* **PROBLEM REQUIREMENTS**:
Look through the data below and output, unchanged, every line from the one holding "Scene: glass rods" through the one holding "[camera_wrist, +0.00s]", inclusive. Skip the pictures.

* **SOURCE MATERIAL**:
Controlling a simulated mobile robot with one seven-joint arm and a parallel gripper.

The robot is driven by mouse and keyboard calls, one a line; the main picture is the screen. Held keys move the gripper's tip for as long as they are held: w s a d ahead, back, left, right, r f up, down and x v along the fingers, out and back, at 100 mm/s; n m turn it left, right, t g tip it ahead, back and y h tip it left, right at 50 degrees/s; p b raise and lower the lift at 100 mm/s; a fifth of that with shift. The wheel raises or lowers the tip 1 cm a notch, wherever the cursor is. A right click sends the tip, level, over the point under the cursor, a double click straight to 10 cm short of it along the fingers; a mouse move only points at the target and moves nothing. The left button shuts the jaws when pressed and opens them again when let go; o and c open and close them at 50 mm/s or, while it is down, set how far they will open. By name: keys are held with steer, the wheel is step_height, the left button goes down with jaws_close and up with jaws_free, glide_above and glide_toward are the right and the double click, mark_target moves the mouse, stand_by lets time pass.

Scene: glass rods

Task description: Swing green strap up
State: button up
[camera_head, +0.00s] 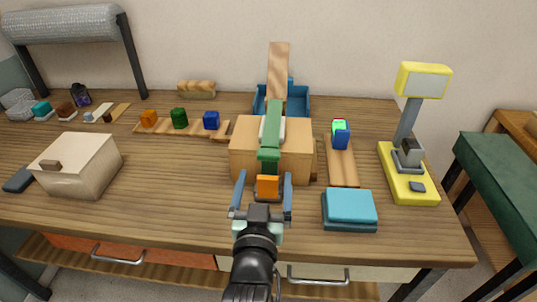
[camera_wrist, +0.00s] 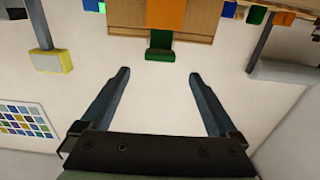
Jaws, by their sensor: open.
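The green strap (camera_head: 269,137) runs down over the front of a wooden box (camera_head: 242,146) in the head view. An orange piece (camera_head: 267,187) shows at its lower front end. In the wrist view, which looks upside down, the green part (camera_wrist: 160,46) and the orange piece (camera_wrist: 166,13) show at the top centre, beyond the fingertips. My gripper (camera_head: 264,181) is open and empty in front of the box. In the head view its fingers appear on either side of the orange piece; contact cannot be told. The wrist view shows the gripper (camera_wrist: 159,72) wide apart.
A teal box (camera_head: 349,207) lies right of my gripper, and a yellow lamp-like stand (camera_head: 411,172) is farther right. A wooden strip with a blue block (camera_head: 341,140) is right of the box. A pale box (camera_head: 77,163) sits at left. The table between them is clear.

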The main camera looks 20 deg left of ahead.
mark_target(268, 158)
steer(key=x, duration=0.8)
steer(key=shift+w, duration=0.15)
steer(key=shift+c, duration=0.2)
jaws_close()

* **SOLUTION FOR THIS PROBLEM**:
Scene: glass rods

Task description: Swing green strap up
State: button up
[camera_head, +0.00s] 
[camera_wrist, +0.00s] 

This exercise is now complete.